In my book, Complete Without Kids: An Insider's Guide to Childfree Living by Choice or by Chance, I tell the story of how I stumbled into childfree adulthood by happenstance. I was simply too busy with other things and my partner wasn’t inclined to plan for having children. Then one day I realized that time had made the decision for me. And now that I’m here, I feel grateful for the life I have. Below are a few things that I, and other folks without kids, are able to enjoy.
1. Free time
I watch people around me, both clients and friends, and see them dashing from task to task, from activity to activity, with limited ability to just enjoy the moment. Although I work fulltime, I don’t hire help for any household tasks and do most of the cooking for my husband and me. I still have time for a daily walk or run, leisure reading, time with friends, and I go to bed early every night. I don’t feel like I don’t have the experience described by so many Americans of frantically juggling too many things and feeling exhausted and stressed to the max.
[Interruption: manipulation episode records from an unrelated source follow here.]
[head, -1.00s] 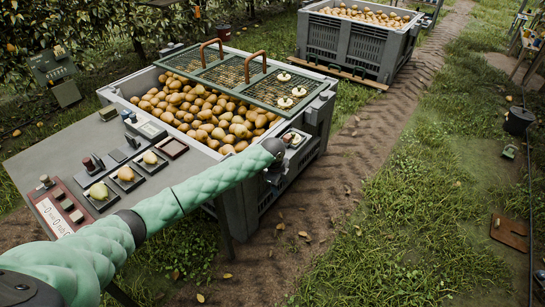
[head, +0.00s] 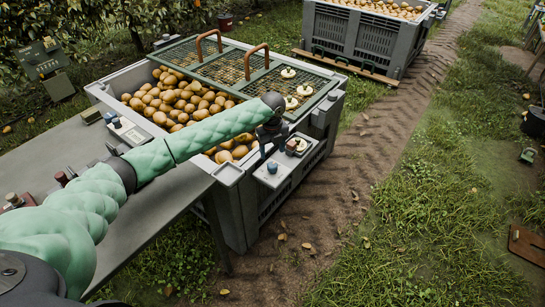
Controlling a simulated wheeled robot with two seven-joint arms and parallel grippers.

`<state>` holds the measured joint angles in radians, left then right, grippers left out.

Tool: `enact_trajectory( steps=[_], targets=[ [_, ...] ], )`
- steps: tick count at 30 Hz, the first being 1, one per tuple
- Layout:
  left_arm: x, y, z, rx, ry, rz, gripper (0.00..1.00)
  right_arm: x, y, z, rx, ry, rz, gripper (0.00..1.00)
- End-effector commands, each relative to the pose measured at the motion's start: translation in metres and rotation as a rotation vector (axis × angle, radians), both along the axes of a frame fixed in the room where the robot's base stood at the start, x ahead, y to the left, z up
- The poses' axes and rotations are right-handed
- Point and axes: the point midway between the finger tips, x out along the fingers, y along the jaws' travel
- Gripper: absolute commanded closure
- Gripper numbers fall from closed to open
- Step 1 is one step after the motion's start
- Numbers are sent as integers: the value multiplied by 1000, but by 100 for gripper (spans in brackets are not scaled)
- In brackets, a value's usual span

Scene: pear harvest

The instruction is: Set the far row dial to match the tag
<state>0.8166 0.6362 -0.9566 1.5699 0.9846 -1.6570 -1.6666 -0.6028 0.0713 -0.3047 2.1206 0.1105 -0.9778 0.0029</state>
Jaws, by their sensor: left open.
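Three cream round dials sit on the green slatted frame over the pear bin: a far one (head: 288,72), a right one (head: 304,90) and a near one (head: 291,102). I cannot read any setting or make out a tag. My left gripper (head: 268,148) points down at that corner, just left of the pale round part and above a grey panel with a blue knob (head: 272,167). It is open, small and dark, with no held object visible. My right gripper is out of view.
The grey bin (head: 262,205) holds many pears (head: 180,100). Two brown hoop handles rise from the frame (head: 230,66). A grey table (head: 150,215) stands at left, partly behind my arm. A second bin (head: 352,42) stands behind. The dirt track (head: 345,165) at right is open.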

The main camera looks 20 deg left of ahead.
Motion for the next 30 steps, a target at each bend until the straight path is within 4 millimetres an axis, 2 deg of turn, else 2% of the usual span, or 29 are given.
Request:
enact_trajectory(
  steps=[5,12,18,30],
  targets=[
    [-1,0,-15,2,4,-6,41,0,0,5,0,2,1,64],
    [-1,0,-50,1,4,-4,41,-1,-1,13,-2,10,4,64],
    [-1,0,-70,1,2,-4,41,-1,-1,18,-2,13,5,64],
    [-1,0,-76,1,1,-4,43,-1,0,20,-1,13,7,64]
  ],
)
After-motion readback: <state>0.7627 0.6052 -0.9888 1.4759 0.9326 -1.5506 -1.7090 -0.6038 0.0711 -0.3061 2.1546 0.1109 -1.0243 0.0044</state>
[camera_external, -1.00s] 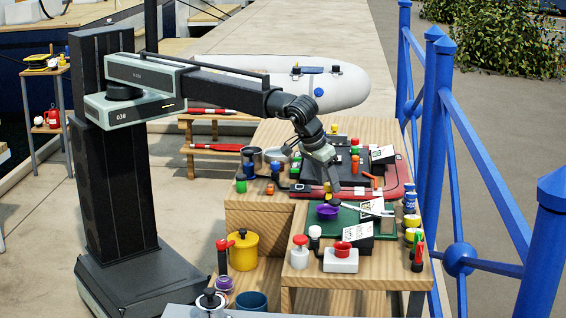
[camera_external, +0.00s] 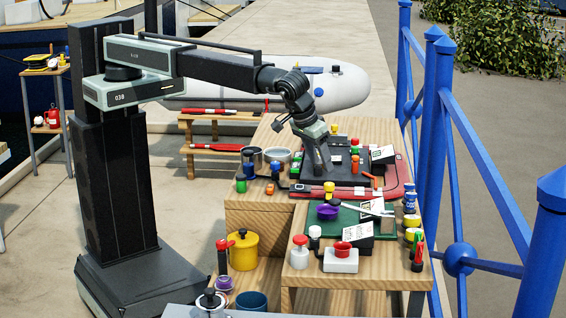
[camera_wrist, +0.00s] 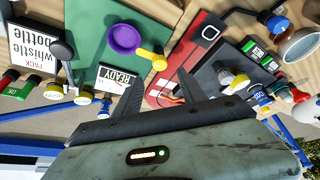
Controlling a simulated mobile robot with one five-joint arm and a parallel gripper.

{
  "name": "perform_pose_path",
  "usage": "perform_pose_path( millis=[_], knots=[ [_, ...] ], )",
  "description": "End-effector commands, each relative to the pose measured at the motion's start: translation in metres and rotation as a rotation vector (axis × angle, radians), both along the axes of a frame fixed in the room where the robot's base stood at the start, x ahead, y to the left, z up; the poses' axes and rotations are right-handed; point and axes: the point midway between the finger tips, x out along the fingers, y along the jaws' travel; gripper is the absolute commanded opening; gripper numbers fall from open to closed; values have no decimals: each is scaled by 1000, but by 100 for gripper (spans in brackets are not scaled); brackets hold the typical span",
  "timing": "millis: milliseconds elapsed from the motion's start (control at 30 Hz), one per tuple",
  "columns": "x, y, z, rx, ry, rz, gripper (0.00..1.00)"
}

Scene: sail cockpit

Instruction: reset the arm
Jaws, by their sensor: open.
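My gripper (camera_external: 322,172) is above the far part of the wooden bench (camera_external: 262,206), pointing down over a black tray (camera_external: 345,173). In the wrist view my gripper (camera_wrist: 160,95) shows its two dark fingers spread apart with nothing between them. A red toolbox-like tray edge (camera_wrist: 190,55) and a green mat (camera_wrist: 95,30) lie below it. Both fingers look clear of the objects, though the external view does not show the exact gap to the tray.
A purple bowl (camera_external: 327,212) sits on the green mat. Small bottles and cans line the bench's right side, such as a blue can (camera_external: 410,203). A yellow pot (camera_external: 243,250) stands at the front left. A blue railing (camera_external: 430,130) runs along the right.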

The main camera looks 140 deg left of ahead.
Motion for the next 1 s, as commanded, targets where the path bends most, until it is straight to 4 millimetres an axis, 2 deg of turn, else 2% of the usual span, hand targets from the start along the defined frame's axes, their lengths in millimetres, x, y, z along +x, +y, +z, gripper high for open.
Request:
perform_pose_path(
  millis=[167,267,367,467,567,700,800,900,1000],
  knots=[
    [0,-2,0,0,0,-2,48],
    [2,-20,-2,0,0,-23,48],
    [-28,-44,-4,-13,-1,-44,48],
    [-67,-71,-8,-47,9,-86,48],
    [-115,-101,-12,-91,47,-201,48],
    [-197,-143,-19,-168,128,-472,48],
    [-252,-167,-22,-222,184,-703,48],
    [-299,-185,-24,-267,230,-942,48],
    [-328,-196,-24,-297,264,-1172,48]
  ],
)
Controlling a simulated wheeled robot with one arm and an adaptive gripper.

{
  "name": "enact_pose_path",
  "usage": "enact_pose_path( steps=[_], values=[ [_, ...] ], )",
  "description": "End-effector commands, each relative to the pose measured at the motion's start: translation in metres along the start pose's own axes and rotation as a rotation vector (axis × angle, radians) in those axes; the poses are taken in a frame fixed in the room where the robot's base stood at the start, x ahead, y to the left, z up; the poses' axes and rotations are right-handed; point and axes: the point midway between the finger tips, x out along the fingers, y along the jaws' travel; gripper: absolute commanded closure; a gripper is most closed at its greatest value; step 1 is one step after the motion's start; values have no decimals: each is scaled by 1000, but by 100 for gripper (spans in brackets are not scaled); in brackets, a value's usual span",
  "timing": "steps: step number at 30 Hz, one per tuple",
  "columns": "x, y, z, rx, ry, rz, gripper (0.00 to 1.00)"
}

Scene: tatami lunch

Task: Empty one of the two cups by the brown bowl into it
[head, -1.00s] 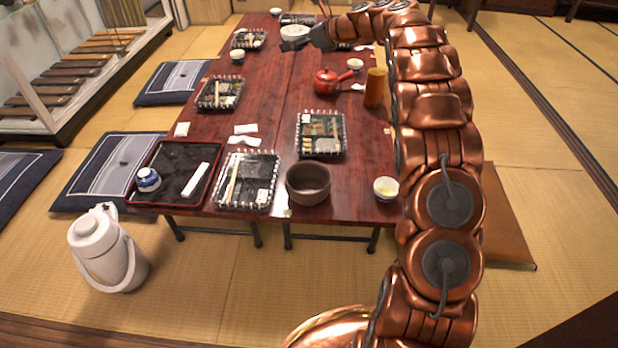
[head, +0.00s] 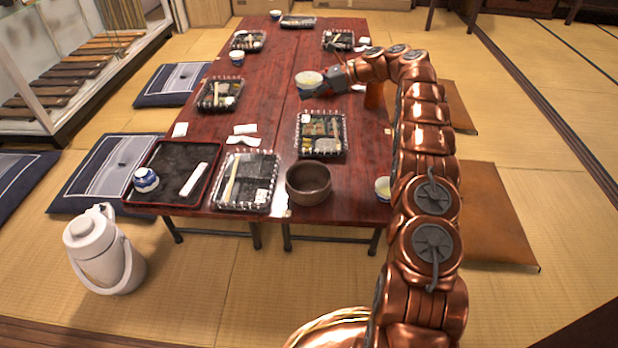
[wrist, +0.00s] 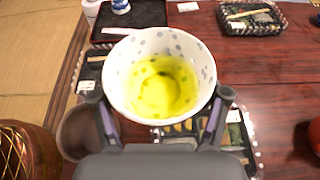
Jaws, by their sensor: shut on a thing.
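My gripper (head: 326,80) is shut on a white cup (head: 306,77) with grey dots, held over the middle of the table. In the wrist view the cup (wrist: 117,80) sits between the two fingers (wrist: 159,95), with yellow-green liquid inside. It looks about upright. The brown bowl (head: 309,187) stands at the table's near edge, below and apart from the held cup. In the wrist view a dark bowl (wrist: 72,136) shows partly behind the left finger. Another white cup (head: 382,187) with yellowish liquid stands right of the brown bowl, partly hidden by my arm.
A lunch tray (head: 343,134) lies behind the bowl and another (head: 222,194) lies left of it. A dark tray (head: 158,163) holds a blue-and-white cup (head: 146,179). A red pot (wrist: 315,137) shows at the wrist view's right edge. Bare tabletop (head: 275,120) lies between.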

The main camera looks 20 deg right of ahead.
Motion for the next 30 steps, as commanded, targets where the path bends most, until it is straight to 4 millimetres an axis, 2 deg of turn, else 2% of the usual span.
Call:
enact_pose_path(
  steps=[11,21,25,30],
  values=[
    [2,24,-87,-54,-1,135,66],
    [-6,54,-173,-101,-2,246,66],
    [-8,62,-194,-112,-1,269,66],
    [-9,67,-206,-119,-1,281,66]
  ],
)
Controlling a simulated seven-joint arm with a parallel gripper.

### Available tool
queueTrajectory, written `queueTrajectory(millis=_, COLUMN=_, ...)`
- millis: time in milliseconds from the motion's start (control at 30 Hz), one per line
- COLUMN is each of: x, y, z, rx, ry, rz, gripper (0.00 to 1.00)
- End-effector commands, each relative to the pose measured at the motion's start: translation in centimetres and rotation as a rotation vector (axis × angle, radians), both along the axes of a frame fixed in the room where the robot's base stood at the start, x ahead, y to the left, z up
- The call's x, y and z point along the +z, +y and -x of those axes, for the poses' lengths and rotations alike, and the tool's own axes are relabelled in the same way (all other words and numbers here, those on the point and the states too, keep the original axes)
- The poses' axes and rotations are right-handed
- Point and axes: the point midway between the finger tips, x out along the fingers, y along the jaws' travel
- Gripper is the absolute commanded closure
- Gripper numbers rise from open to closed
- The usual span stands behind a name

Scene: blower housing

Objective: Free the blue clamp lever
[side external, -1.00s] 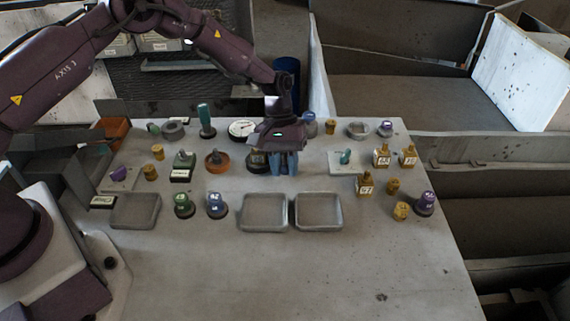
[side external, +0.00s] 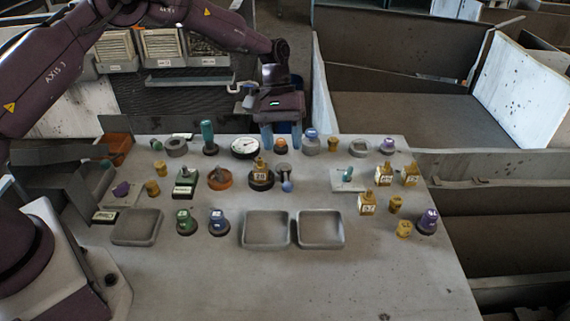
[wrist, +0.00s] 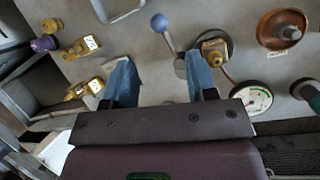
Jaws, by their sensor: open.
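The blue clamp lever has a blue ball knob (side external: 287,186) that points toward the front of the table from a grey pivot post (side external: 281,171). In the wrist view the knob (wrist: 159,22) and its thin rod show at top centre. A brass block labelled 26 (side external: 260,171) sits on a dark round base just left of the lever; it also shows in the wrist view (wrist: 214,50). My gripper (side external: 282,139) is open and empty, above and behind the lever. In the wrist view, one blue finger of my gripper (wrist: 160,76) overlaps the pivot area; contact cannot be told.
A dial gauge (side external: 244,147) and an orange dish (side external: 219,178) lie to the left. A grey ring-based blue-topped part (side external: 311,143) stands close to my right finger. Two empty trays (side external: 267,246) (side external: 321,243) lie in front. The table's front is clear.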

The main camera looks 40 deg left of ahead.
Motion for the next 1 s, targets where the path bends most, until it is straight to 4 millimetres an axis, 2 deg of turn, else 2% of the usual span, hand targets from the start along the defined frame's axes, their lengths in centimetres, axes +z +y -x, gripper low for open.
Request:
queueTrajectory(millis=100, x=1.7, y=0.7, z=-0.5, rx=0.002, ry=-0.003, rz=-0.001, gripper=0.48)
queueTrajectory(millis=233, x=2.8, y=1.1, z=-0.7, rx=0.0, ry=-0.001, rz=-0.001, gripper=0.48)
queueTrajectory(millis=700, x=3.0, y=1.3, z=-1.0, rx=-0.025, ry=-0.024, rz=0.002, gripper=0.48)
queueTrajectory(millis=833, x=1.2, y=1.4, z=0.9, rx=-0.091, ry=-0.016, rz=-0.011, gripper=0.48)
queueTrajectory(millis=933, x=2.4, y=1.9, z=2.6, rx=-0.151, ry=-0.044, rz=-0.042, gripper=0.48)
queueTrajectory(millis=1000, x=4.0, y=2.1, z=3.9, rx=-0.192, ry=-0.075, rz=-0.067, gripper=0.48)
2. More emotional energy for relationships of my choice
Not having children has allowed me to have people in my life that I choose and the time to nurture these relationships in a healthy way. I don’t have to spend Saturday evening with someone who happens to be my child’s parent or stay close to relatives for the sake of keeping my child connected with family.
3. Time and energy for my career
Four out of five women my age are moms and it baffles me to think that many of them are able to work fulltime on top of raising a child. Time experts say that it takes 7.5 hours a day to do child-rearing tasks for two children. These women must be exhausted! As a psychologist, I feel it’s critical to come to work each morning well rested and ready to listen and be fully present for my clients. I feel fortunate that I’m able to do this on a consistent basis. This happens, of course, because I do have the time for self-care, for exercise, leisure time, social time, and sleep.
What aspects of your childfree life are you grateful for?